De todo modo, o nível dos juros – elevados aqui e em alta lá fora – interferem no comportamento das bolsas, aponta a estrategista de ações da XP, Jennie Li.
Em conversa com a Coluna sobre a movimentação dos estrangeiros na B3, ela observa que a bolsa brasileira continua alvo de interesse. Porém, o cenário macroeconômico global de maior aversão ao risco levou investidores a buscar alternativas, observa a economista.
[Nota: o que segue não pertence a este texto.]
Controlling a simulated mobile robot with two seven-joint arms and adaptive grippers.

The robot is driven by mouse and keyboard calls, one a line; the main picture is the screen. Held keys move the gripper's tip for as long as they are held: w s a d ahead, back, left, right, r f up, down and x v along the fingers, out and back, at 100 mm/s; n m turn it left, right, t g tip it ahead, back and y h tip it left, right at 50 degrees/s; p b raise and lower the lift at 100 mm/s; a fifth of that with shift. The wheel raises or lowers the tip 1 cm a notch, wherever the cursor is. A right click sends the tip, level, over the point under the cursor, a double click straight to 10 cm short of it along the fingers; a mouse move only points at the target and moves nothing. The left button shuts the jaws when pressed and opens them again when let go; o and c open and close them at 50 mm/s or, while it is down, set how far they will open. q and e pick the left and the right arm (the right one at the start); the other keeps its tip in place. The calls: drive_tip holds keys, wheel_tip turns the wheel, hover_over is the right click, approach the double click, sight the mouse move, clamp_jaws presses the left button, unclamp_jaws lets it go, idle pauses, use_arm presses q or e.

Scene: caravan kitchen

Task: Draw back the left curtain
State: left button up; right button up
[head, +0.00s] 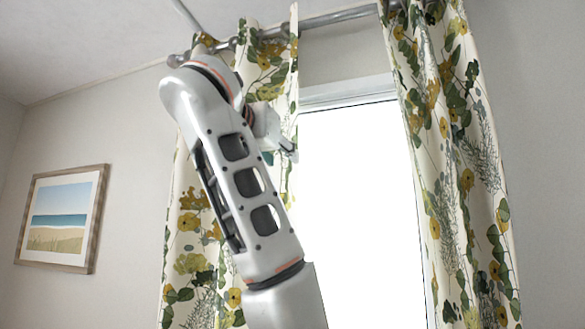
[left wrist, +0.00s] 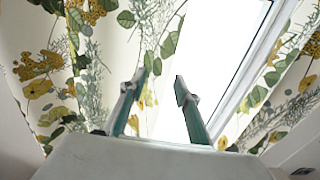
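The left curtain (head: 190,255), cream with a yellow and green leaf print, hangs from the rail at the left of the window. My left arm crosses in front and hides much of it. My left gripper (head: 283,148) is by the curtain's inner edge, partly hidden by my arm. In the left wrist view, the gripper (left wrist: 162,78) has its two fingers apart, with the left curtain (left wrist: 105,35) behind the left finger and its inner edge showing between the fingers. I cannot tell whether they touch the cloth. My right gripper is not in view.
The curtain rail (head: 340,16) runs above the bright window (head: 355,190). The right curtain (head: 465,170) hangs at the window's right side. A framed beach picture (head: 62,218) hangs on the left wall.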

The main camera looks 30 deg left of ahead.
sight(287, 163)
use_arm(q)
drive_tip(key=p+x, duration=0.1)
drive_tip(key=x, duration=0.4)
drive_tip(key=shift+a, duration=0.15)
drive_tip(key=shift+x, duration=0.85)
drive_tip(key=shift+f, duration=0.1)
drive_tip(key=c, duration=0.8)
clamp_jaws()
Esse é o fator mais relevante a debandada de estrangeiros da bolsa brasileira. Em 2022, a injeção líquida na B3 aproximou-se de R$ 120 bilhões – um recorde. Neste ano, os ingressos acumulados no ano ultrapassaram R$ 23 bilhões em julho, mas declinaram a menos de R$ 10 bilhões em setembro. E, em dois pregões de outubro, o saldo caiu a pouco mais de R$ 8 bilhões.
A estrategista da XP lembra que a alta das taxas nos EUA tem implicação no mundo inteiro. Porém, ocorreu um aumento na correlação entre as taxas longas locais e as norte-americanas. “Movimento que afetou o ‘valuation’ das empresas lá e aqui”.
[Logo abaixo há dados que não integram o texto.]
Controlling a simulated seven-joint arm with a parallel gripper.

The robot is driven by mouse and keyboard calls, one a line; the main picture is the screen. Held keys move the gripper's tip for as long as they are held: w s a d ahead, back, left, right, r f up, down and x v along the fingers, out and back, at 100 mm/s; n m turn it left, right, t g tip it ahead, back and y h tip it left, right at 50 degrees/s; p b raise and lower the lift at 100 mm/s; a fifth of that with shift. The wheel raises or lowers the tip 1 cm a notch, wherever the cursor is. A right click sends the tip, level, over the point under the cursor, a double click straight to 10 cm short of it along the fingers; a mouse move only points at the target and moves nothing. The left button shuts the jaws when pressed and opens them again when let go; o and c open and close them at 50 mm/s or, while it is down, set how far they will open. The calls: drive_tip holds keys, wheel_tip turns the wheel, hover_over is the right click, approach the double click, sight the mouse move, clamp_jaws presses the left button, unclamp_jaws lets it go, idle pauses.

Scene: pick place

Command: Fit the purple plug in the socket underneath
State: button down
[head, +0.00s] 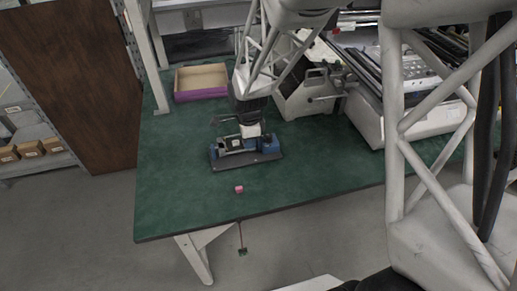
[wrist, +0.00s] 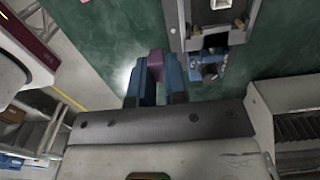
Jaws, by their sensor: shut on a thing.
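The purple plug (wrist: 156,62) is between my gripper's two blue fingers in the wrist view. My gripper (wrist: 157,75) is shut on it, and only its upper part shows. A grey fixture with blue clamp-like parts (wrist: 208,66) lies to the right of the fingers, apart from the plug in this picture. A pale square opening (wrist: 220,4) shows at its top; I cannot tell whether it is the socket. In the head view my arm's end comes down over a dark-based blue and grey device (head: 240,152); the plug and fingertips are not distinguishable there.
A small pink block (head: 239,189) lies near the front of the green table (head: 180,190). A purple-sided wooden tray (head: 201,94) stands at the back left. Grey machinery (head: 306,97) stands on the right. The left of the table is free.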

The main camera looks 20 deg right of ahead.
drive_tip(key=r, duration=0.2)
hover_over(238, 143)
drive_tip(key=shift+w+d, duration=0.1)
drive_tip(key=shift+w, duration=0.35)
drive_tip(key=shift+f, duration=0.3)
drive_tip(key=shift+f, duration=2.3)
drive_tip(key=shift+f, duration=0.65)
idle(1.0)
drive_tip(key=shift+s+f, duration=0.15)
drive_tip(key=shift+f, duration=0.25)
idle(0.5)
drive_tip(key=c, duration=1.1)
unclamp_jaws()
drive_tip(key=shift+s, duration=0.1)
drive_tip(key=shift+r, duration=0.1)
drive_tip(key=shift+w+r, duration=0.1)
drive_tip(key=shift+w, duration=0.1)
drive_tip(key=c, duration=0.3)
Jennie Li avalia que a questão fiscal no Brasil – focada neste momento no cumprimento da meta fiscal zero em 2024 ou eventual alteração – é um risco monitorado pelo investidor estrangeiro. Entretanto, pesquisa XP realizada em no fim de setembro mostra que a alta dos juros americanos se tornou um risco preponderante para as decisões de investimento.
De agosto para setembro, o apetite dos estrangeiros por ações brasileiras diminuiu, mas discretamente. A parcela de investidores que planejam reduzir exposição em Brasil passou de 11% para 15%.
A parcela dos investidores que espera que o Ibovespa supere 120 mil pontos até o fim do ano caiu de 76% para 45% também de agosto para setembro. A média das estimativas é de que o índice atingirá cerca de 118 mil pontos.
Existem, porém, gatilhos que podem patrocinar revisões de carteiras. “E o mais relevante, no momento, é um discurso do Fed mais brando que o higher for longer, sinal de juro mais alto por mais tempo, acenado pelo comando do banco. Mas não é isso o que estamos vendo”, alerta a estrategista.